DivideMix tackles noisy labels by reframing learning with noisy data as a semi-supervised problem. It uses a two-network co-divide mechanism where per-sample losses are modeled with a Gaussian Mixture Model to separate clean and noisy samples, and two networks teach each other to avoid confirmation bias. In the SSL phase, label refinement and co-guessing extend MixMatch to noisy settings, yielding strong empirical gains on CIFAR-10/100, Clothing1M, and WebVision. The approach advances robust learning with noisy labels and demonstrates practical impact by reducing annotation costs while preserving accuracy.

Abstract

Deep neural networks are known to be annotation-hungry. Numerous efforts have been devoted to reducing the annotation cost when learning with deep networks. Two prominent directions include learning with noisy labels and semi-supervised learning by exploiting unlabeled data. In this work, we propose DivideMix, a novel framework for learning with noisy labels by leveraging semi-supervised learning techniques. In particular, DivideMix models the per-sample loss distribution with a mixture model to dynamically divide the training data into a labeled set with clean samples and an unlabeled set with noisy samples, and trains the model on both the labeled and unlabeled data in a semi-supervised manner. To avoid confirmation bias, we simultaneously train two diverged networks where each network uses the dataset division from the other network. During the semi-supervised training phase, we improve the MixMatch strategy by performing label co-refinement and label co-guessing on labeled and unlabeled samples, respectively. Experiments on multiple benchmark datasets demonstrate substantial improvements over state-of-the-art methods. Code is available at https://github.com/LiJunnan1992/DivideMix .

Figures (5)

• Figure 1: $\mathrm{DivideMix}$ trains two networks (A and B) simultaneously. At each epoch, a network models its per-sample loss distribution with a GMM to divide the dataset into a labeled set (mostly clean) and an unlabeled set (mostly noisy), which is then used as training data for the other network (i.e. co-divide). At each mini-batch, a network performs semi-supervised training using an improved $\mathrm{MixMatch}$ method.
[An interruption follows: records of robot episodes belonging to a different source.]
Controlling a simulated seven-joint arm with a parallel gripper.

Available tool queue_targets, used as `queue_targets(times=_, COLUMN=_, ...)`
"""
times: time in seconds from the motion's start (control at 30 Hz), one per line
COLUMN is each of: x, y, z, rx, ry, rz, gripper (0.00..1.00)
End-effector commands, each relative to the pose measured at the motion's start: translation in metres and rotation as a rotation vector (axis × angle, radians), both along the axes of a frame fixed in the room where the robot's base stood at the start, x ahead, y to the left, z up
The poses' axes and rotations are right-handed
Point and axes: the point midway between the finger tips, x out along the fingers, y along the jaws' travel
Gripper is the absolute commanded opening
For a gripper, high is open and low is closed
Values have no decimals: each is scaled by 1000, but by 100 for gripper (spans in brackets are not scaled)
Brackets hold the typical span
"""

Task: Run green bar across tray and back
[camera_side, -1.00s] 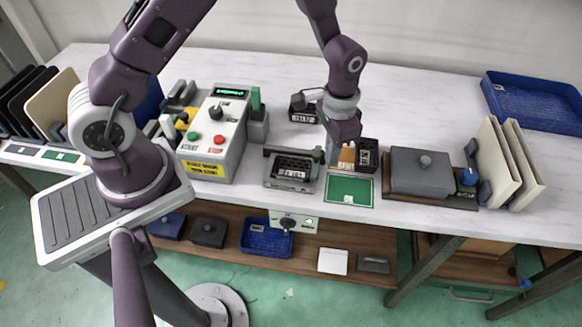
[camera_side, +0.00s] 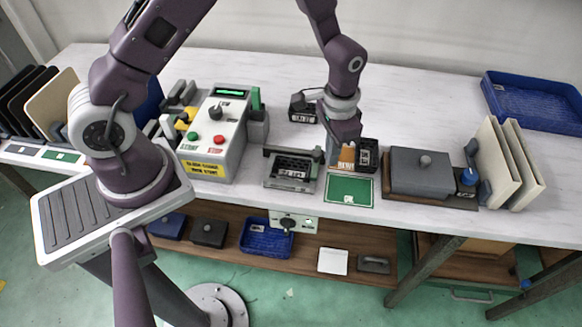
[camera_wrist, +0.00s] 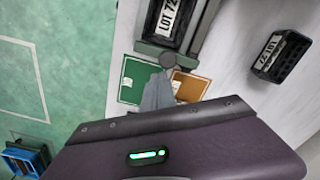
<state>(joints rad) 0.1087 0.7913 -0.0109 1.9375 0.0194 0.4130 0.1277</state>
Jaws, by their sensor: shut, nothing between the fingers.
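A green upright bar (camera_side: 256,98) stands on a grey block beside the control box in the side view. The tray (camera_side: 290,171) is a grey frame holding a black slotted insert, with a dark bar (camera_side: 282,151) along its far edge. In the wrist view, the tray's frame (camera_wrist: 196,42) shows at the top, around a black part with a "LOT 72" label. My gripper (camera_side: 332,158) points down just right of the tray, by the orange card. Its grey fingers (camera_wrist: 160,92) are together and empty, close to a round grey knob (camera_wrist: 169,61); contact is unclear.
A green card (camera_side: 349,190) and an orange card (camera_side: 347,156) lie right of the tray. The control box (camera_side: 213,135) is left, a grey lidded box (camera_side: 420,172) right. The table behind is mostly clear.

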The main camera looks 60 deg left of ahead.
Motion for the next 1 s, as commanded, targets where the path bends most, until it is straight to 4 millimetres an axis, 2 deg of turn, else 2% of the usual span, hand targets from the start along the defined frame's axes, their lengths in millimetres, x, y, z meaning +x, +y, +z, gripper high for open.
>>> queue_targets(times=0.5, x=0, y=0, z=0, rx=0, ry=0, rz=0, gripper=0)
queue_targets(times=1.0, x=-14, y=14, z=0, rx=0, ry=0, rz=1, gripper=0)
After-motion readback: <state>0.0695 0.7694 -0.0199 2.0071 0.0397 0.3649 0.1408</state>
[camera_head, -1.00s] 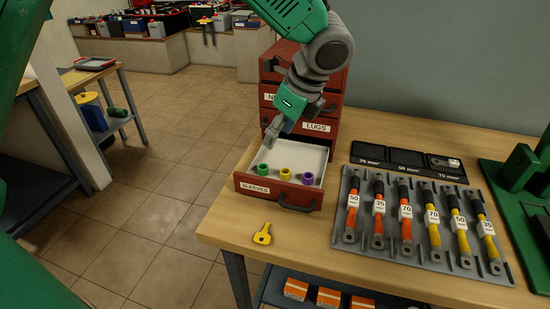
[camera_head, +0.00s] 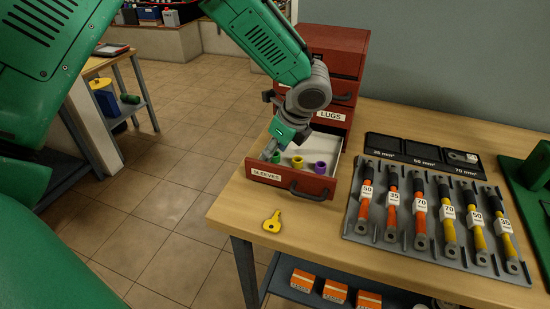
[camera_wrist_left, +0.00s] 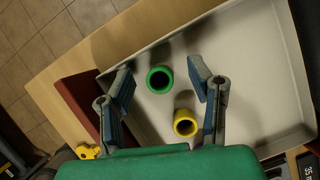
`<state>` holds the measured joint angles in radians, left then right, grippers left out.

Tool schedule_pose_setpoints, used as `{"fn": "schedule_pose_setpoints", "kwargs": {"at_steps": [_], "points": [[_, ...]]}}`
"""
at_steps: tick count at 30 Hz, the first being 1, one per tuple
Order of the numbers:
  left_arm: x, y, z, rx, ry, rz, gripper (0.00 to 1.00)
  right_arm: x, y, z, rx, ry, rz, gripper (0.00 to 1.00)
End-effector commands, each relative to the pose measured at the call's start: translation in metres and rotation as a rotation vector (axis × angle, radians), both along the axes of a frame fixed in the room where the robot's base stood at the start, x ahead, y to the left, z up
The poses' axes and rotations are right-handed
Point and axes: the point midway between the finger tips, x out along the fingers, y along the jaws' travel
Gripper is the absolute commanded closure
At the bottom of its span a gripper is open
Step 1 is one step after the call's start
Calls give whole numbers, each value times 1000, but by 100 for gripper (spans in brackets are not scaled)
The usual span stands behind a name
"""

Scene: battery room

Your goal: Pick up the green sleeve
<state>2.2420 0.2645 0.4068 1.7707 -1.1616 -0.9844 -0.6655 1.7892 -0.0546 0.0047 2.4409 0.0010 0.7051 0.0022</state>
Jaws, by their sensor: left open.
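The green sleeve (camera_wrist_left: 160,80) stands in the open drawer labelled SLEEVES (camera_head: 265,174). In the head view the green sleeve (camera_head: 276,157) shows beside my gripper and is partly hidden by it. My left gripper (camera_head: 267,153) is low over the left part of the drawer. In the left wrist view my left gripper (camera_wrist_left: 160,83) is open, with one finger on each side of the green sleeve and gaps to both. A yellow sleeve (camera_wrist_left: 185,122) stands close by, near the right finger. A purple sleeve (camera_head: 320,167) is farther right in the drawer. My right gripper is not in view.
The red drawer cabinet (camera_head: 338,50) rises behind the open drawer. A yellow key-shaped piece (camera_head: 272,222) lies on the wooden table (camera_head: 240,205) in front. A grey tray (camera_head: 358,205) of cables lies to the right. The drawer's walls surround the sleeves.

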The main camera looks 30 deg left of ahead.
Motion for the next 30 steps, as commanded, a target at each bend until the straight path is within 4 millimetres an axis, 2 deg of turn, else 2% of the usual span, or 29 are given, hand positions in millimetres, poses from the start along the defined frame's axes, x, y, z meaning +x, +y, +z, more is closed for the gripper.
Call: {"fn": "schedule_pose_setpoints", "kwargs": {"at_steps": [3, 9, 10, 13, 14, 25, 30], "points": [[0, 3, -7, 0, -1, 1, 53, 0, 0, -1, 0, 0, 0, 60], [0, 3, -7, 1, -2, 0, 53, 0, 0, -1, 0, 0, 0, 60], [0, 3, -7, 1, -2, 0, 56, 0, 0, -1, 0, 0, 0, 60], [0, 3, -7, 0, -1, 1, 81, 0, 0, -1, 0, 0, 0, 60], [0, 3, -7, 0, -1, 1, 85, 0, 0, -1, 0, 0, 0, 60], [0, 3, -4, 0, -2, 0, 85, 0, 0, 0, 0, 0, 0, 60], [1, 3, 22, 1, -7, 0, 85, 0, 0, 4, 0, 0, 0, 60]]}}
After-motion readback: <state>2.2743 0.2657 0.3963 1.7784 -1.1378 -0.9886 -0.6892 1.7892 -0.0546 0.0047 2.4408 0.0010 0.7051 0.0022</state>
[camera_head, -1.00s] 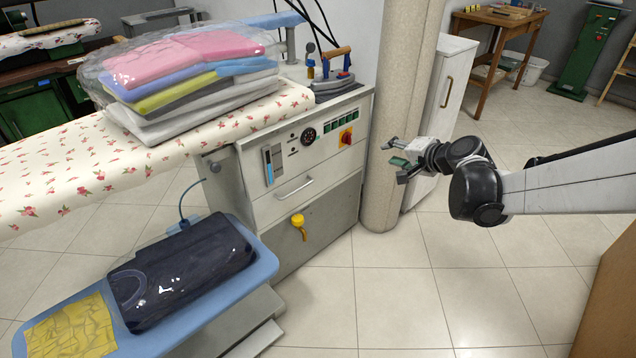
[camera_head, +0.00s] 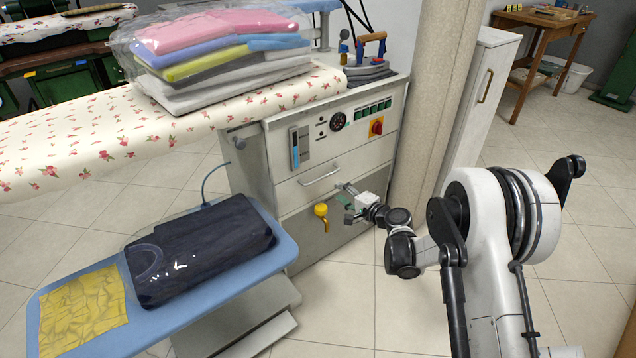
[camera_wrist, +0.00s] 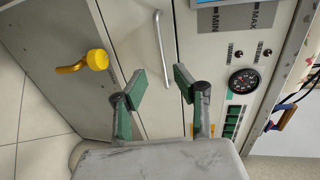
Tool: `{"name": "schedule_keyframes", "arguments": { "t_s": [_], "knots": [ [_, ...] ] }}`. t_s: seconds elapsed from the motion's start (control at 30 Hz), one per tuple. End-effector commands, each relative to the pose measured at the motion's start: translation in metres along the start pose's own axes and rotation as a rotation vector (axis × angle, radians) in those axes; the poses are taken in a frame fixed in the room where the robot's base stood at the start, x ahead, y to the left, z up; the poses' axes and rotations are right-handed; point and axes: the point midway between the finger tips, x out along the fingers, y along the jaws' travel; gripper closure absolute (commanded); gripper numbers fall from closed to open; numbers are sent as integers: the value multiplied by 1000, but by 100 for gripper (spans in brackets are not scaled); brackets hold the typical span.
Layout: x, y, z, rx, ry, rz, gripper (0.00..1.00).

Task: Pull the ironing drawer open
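The ironing drawer (camera_head: 330,180) is a light grey panel on the front of the ironing cabinet, below the dial and switches. It looks shut. Its metal bar handle (camera_head: 319,175) runs across it; in the wrist view the handle (camera_wrist: 161,48) stands almost upright in the picture, beyond the fingertips. My gripper (camera_head: 344,202) is just in front of the cabinet, below and to the right of the handle. In the wrist view my gripper (camera_wrist: 160,82) is open and empty, with green finger pads apart. The handle is not between the pads.
A yellow tap (camera_head: 321,211) sticks out below the drawer, left of my gripper. A blue board (camera_head: 270,258) with a dark wrapped garment (camera_head: 195,247) stands at the left. A round pillar (camera_head: 432,110) is right of the cabinet. Floor in front is clear.

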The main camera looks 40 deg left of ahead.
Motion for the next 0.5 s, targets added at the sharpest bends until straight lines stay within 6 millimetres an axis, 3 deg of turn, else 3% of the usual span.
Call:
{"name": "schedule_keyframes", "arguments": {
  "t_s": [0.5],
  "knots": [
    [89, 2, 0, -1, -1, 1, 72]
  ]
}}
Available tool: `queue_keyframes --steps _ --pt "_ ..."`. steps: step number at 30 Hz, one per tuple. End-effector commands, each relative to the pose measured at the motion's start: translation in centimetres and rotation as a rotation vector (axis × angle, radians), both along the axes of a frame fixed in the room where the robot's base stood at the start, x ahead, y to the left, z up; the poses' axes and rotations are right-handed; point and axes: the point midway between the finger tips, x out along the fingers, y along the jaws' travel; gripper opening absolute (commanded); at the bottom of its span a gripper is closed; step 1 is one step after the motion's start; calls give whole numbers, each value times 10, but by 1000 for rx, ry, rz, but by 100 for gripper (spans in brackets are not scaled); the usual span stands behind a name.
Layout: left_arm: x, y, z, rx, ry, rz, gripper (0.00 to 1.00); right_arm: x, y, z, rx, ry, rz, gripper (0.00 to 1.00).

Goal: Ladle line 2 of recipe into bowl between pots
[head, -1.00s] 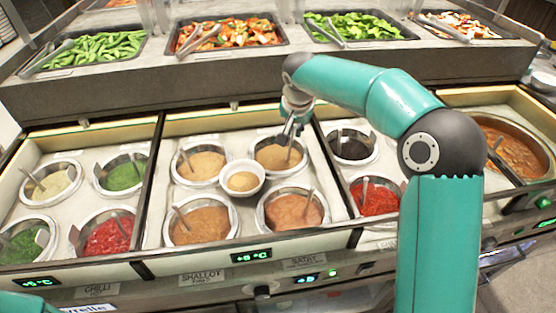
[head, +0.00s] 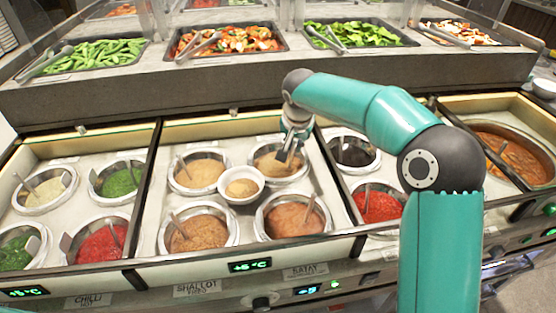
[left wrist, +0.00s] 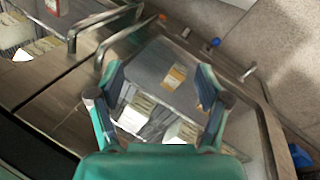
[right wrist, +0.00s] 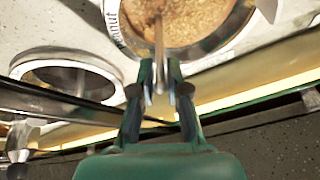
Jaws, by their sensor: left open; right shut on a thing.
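A small white bowl (head: 241,200) holding tan sauce sits between the pots of the middle well. Around it are a tan-sauce pot (head: 201,173), a brown-sauce pot (head: 203,231), a reddish-brown-sauce pot (head: 292,220) and the upper-right tan pot (head: 268,164). My right gripper (head: 293,150) is over the upper-right pot, shut on a ladle handle. The right wrist view shows the ladle (right wrist: 158,42) reaching into that pot, whose rim label ends in "nut". The ladle's bowl end is not clear. My left gripper (left wrist: 160,78) is open and empty. No recipe is readable.
Metal dividers stand between the wells. A large soup pot (head: 510,150) is at right. Salad trays (head: 228,40) with tongs stand on the raised shelf behind.

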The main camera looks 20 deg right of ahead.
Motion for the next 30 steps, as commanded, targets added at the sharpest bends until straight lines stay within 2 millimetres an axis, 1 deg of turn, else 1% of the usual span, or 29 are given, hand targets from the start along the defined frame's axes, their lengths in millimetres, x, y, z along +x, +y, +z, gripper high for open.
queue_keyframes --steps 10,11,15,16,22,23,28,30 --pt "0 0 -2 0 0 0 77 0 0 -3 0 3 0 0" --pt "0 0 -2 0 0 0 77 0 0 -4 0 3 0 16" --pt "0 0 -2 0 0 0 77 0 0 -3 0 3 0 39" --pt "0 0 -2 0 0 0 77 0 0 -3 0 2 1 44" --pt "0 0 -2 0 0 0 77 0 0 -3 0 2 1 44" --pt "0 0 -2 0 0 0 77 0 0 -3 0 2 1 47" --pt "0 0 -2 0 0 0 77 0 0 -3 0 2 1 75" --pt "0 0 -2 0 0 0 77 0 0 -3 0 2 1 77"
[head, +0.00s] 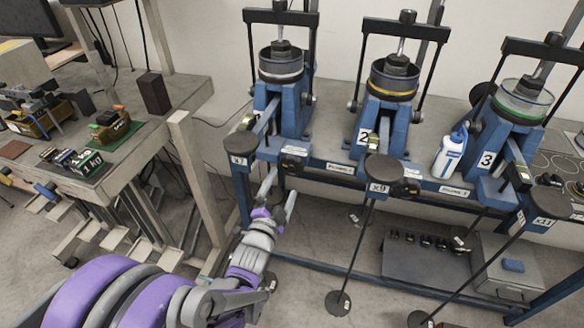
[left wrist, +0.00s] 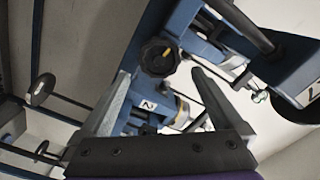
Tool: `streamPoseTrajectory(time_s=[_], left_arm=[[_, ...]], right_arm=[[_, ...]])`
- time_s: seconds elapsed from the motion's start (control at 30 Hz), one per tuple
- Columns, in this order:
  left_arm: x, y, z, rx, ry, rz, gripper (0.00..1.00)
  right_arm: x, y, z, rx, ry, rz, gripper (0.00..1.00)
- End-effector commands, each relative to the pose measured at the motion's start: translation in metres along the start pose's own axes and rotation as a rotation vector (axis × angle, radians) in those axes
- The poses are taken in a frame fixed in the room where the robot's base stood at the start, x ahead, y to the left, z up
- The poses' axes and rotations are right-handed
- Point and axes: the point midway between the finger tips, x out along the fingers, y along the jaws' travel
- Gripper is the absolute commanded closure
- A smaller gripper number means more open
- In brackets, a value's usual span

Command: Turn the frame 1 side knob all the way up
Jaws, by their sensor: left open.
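The leftmost blue lever frame, frame 1 (head: 290,112), stands left of the frame labelled 2. A dark round side knob (head: 292,162) sits low on its front. In the left wrist view a black lobed knob with a yellow mark (left wrist: 160,57) shows in the gap between the fingertips and beyond them. It appears to be the same knob. My left gripper (head: 280,190) is open and empty, just below the knob and apart from it in the head view. It shows in the left wrist view (left wrist: 160,73) with both fingers spread. My right gripper is not in view.
Frame 2 (head: 385,112) and frame 3 (head: 500,125) stand to the right, with a white bottle (head: 449,155) between them. A round x7 disc (head: 240,143) is close left of the knob. A hanging rod (head: 355,245) stands right of my arm.

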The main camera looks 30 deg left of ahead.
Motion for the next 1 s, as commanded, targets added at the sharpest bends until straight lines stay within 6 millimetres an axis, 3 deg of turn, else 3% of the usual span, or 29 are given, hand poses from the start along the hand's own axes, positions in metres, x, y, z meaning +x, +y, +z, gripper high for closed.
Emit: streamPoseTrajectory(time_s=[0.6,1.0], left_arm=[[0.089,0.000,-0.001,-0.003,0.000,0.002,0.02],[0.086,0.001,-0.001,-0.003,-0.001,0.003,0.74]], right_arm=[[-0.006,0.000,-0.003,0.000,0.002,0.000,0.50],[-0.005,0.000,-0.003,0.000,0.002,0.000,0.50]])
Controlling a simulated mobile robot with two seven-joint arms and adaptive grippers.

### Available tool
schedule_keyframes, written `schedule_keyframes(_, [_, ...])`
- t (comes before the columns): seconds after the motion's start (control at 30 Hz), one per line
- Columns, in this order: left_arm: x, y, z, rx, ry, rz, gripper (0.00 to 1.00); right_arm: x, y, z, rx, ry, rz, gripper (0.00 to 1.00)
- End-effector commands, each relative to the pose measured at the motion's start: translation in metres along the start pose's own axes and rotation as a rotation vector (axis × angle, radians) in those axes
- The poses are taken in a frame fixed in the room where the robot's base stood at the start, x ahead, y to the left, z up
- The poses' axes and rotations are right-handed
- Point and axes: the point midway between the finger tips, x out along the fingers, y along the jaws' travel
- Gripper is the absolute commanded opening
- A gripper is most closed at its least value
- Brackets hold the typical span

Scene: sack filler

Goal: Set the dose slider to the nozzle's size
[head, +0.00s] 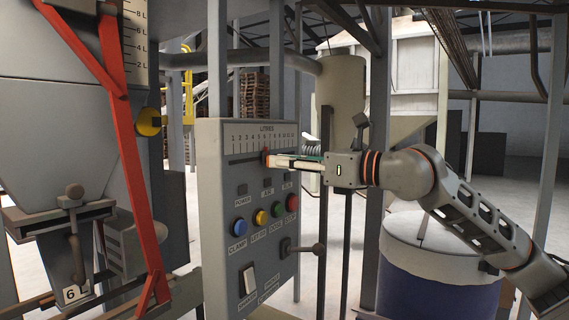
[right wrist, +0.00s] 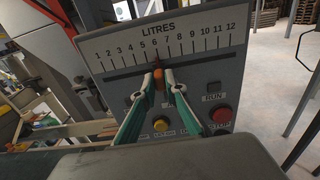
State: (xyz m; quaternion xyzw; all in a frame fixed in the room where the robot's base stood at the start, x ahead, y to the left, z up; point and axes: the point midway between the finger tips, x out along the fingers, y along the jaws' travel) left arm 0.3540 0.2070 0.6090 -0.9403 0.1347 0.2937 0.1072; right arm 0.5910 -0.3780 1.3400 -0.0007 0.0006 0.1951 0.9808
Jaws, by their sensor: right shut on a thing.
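The dose slider's orange knob (right wrist: 158,80) sits in the slot below the LITRES scale (right wrist: 165,45), which is numbered 1 to 12. In the right wrist view the knob lines up at or very near the 6 mark. My right gripper (head: 270,160) reaches the panel from the right, its fingers shut on the knob; the knob (head: 265,153) is partly covered in the head view. The nozzle (head: 70,262) hangs under the grey hopper at the left, with a "6 L" tag (head: 76,294). My left gripper is not in view.
The control panel (head: 219,200) carries blue, yellow, green and red buttons (head: 276,209), a white rocker switch (head: 248,278) and a lever (head: 304,248). A red frame bar (head: 128,150) stands left of it. A blue drum with a pale top (head: 430,240) stands under my right arm.

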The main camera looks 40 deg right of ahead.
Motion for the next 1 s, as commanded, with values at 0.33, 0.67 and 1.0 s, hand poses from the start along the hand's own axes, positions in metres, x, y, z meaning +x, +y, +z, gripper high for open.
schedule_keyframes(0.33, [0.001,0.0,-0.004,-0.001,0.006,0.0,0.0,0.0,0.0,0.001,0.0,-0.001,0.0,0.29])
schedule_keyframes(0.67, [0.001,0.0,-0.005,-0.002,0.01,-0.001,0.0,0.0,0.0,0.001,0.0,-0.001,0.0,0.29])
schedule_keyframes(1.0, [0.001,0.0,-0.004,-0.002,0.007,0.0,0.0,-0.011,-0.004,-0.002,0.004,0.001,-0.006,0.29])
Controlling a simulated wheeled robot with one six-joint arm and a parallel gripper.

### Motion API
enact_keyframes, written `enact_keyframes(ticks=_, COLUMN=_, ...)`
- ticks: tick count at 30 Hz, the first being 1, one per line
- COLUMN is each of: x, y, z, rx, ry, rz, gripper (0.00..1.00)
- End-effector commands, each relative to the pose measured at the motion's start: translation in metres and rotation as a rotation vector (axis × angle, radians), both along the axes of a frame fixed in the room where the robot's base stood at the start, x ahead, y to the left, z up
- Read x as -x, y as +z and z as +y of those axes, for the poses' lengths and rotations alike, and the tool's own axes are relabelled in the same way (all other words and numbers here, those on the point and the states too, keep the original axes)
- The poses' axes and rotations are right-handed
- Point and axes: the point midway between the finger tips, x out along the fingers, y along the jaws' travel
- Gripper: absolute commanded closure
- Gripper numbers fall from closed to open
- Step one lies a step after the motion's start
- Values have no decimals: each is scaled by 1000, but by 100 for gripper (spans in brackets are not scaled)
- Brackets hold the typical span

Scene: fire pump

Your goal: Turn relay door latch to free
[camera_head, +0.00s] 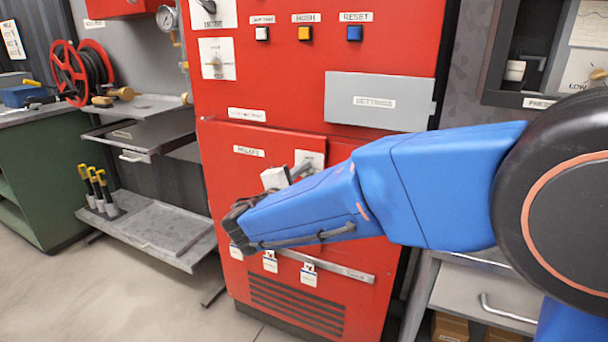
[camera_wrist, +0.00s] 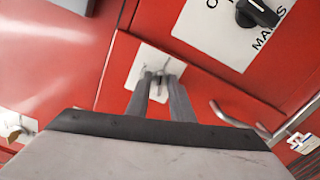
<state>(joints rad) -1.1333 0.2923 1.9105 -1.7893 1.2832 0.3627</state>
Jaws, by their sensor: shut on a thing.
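The red relay door (camera_head: 225,170), labelled RELAYS, is on the front of a red cabinet. The latch's white plate (camera_head: 317,157) is at the door's upper right, and it also shows in the wrist view (camera_wrist: 146,62). My gripper (camera_head: 304,168) reaches the plate from the front. In the wrist view, its two grey fingers (camera_wrist: 160,78) come together on the small metal latch (camera_wrist: 159,73) in front of the plate. The fingers hide most of the latch, so its angle is hard to tell. The door looks closed.
A grey settings panel (camera_head: 378,101) and several buttons are above the door. A metal bar (camera_head: 345,269) with hanging tags crosses low on the front. In the wrist view, a black knob (camera_wrist: 257,13) is at upper right and a bent metal handle (camera_wrist: 238,118) is right of my fingers.

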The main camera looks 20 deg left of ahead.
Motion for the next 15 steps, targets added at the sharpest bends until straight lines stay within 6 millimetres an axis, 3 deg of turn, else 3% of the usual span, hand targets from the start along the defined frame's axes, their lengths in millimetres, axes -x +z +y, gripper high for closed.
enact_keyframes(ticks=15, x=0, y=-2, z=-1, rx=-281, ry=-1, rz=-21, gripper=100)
We perform label co-refinement on the labeled samples and label co-guessing on the unlabeled samples.
• Figure 2: Training on CIFAR-10 with 40% asymmetric noise, warm up for 10 epochs. (a) Standard training with cross-entropy loss causes the model to overfit and produce over-confident predictions, making $\ell$ difficult to be modeled by the GMM. (b) Adding a confidence penalty (negative entropy) during warm up leads to more evenly-distributed $\ell$. (c) Training with $\mathrm{DivideMix}$ can effectively reduce the loss for clean samples while keeping the loss larger for most noisy samples.
• Figure 3: Area Under a Curve for clean/noisy image classification on CIFAR-10 training samples. Our method can effectively filter out the noisy samples and leverage them as unlabeled data.
• Figure 4: Clothing1M images identified as noisy samples by our method. Ground-truth labels are shown above in red and the co-guessed labels are shown below in blue.
• Figure 5: T-SNE of training images after training the model using $\mathrm{DivideMix}$ for 200 epochs on CIFAR-10 with 80% label noise. Different colors indicate (a) noisy training labels or (b) true labels. $\mathrm{DivideMix}$ is able to learn the true class distribution of the training data despite the label noise.